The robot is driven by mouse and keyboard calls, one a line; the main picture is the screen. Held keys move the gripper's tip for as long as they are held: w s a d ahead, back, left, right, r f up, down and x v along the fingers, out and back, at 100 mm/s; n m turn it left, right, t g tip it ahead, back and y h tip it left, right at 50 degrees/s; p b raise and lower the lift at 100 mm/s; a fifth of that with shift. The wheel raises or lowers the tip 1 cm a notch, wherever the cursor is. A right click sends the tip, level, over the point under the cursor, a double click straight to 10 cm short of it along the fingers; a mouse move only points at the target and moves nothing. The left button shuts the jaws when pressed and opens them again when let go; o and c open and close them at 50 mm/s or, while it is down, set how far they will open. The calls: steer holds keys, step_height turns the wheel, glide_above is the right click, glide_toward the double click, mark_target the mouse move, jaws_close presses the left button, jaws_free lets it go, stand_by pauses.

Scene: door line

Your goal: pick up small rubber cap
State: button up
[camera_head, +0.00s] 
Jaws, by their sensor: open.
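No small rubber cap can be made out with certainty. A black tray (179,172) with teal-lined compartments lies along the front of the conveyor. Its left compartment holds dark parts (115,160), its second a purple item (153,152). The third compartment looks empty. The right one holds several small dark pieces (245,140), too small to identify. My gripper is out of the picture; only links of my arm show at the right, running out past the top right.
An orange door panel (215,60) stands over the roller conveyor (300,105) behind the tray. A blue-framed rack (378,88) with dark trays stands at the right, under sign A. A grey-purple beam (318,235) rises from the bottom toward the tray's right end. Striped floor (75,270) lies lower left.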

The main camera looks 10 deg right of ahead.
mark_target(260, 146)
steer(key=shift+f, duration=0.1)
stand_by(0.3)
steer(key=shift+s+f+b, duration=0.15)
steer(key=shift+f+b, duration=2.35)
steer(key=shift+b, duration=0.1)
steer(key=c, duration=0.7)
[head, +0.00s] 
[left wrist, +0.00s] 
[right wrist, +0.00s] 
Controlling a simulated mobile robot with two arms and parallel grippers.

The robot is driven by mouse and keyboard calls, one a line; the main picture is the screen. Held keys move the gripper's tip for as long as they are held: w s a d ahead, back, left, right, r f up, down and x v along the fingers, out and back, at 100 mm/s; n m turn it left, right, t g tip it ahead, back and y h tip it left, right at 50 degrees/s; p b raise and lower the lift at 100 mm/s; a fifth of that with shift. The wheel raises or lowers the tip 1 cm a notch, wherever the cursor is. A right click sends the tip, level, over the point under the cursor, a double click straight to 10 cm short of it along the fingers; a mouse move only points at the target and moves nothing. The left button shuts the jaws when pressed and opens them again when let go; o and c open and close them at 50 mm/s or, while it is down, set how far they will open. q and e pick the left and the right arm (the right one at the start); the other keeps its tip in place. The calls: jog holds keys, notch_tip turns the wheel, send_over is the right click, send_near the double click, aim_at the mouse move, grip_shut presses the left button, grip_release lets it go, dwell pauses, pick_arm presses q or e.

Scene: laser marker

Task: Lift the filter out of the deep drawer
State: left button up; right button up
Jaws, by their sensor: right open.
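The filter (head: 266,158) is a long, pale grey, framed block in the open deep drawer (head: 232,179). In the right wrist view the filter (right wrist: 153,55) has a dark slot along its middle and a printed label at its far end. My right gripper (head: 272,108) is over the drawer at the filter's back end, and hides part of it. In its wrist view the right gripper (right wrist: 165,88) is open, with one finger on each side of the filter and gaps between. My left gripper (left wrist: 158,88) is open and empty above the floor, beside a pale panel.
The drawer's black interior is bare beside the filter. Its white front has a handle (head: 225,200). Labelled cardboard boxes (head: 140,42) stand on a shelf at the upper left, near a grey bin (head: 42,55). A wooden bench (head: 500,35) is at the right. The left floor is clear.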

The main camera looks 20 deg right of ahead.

========

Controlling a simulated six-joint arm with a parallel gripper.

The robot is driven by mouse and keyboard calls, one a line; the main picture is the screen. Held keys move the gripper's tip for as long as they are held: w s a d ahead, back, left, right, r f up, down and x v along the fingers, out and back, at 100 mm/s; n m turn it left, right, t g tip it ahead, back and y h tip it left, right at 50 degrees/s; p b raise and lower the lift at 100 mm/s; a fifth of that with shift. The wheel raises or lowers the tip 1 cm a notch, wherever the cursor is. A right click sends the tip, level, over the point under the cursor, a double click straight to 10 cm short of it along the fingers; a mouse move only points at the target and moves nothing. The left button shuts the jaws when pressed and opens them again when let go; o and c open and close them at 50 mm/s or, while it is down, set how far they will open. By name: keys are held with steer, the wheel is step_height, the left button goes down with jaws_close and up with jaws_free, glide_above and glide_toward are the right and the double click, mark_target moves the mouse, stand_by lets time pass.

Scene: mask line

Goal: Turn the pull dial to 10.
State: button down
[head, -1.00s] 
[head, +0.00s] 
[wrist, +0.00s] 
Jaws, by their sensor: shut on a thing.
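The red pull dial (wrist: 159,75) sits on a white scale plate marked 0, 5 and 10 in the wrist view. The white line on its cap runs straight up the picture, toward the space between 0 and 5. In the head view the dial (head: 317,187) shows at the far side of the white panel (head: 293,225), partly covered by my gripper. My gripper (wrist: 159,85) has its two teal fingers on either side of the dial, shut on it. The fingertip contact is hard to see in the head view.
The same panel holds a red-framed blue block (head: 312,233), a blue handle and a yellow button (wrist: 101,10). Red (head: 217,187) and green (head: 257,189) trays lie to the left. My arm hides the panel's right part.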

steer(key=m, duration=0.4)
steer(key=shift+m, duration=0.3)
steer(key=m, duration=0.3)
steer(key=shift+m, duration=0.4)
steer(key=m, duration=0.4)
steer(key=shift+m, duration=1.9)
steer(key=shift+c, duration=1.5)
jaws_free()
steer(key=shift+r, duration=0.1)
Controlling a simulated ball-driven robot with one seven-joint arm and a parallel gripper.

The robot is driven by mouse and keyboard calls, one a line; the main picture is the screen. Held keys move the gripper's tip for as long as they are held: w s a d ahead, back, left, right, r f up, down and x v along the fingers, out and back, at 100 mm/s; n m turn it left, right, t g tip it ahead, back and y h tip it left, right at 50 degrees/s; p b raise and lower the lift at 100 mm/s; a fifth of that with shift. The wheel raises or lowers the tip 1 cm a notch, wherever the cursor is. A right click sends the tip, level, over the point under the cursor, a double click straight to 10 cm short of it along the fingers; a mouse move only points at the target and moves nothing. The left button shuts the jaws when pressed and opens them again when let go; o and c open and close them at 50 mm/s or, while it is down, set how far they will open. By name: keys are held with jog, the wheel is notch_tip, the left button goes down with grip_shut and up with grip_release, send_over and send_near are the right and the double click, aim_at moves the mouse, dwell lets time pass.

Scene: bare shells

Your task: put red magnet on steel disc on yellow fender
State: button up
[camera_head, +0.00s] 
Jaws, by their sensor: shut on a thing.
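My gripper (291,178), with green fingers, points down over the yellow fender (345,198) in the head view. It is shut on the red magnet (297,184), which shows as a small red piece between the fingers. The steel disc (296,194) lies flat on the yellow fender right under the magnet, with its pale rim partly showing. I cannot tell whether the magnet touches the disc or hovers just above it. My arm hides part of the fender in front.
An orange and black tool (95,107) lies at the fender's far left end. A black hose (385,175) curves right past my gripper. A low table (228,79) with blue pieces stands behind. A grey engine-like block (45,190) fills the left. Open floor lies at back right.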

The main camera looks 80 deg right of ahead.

========

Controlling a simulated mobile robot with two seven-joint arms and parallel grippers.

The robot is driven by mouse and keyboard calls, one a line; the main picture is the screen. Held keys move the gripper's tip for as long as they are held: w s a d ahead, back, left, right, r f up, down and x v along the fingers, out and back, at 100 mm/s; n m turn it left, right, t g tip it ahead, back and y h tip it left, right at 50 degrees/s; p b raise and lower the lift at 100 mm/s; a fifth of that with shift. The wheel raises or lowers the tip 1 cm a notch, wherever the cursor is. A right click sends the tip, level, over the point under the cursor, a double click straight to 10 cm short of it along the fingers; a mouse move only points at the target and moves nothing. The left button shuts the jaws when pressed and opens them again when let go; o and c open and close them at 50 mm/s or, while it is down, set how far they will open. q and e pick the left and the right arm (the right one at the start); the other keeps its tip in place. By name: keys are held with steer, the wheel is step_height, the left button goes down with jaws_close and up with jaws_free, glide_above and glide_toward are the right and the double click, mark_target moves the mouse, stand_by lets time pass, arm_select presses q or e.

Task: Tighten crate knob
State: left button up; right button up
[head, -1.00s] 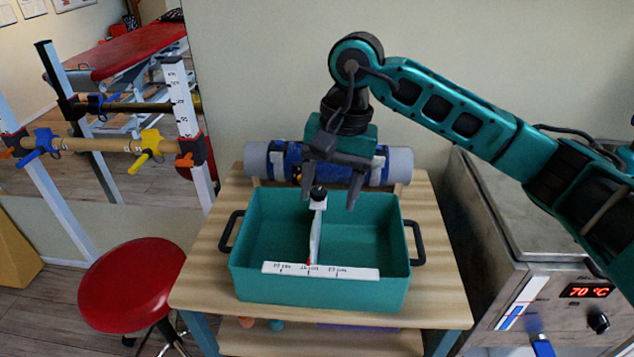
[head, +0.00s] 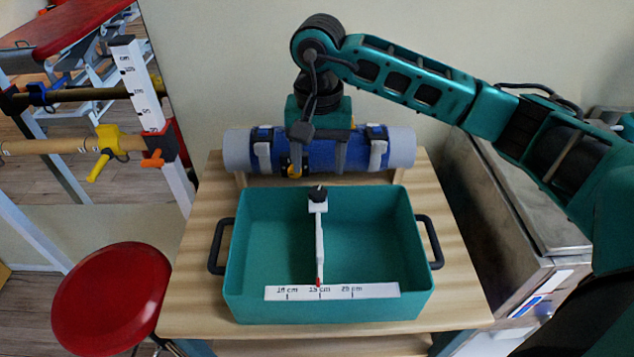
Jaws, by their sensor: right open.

========

*TASK DETAILS:*
Only the number is wanted: how many lines in the data include the word "parallel"?

*TASK RESULT:*
4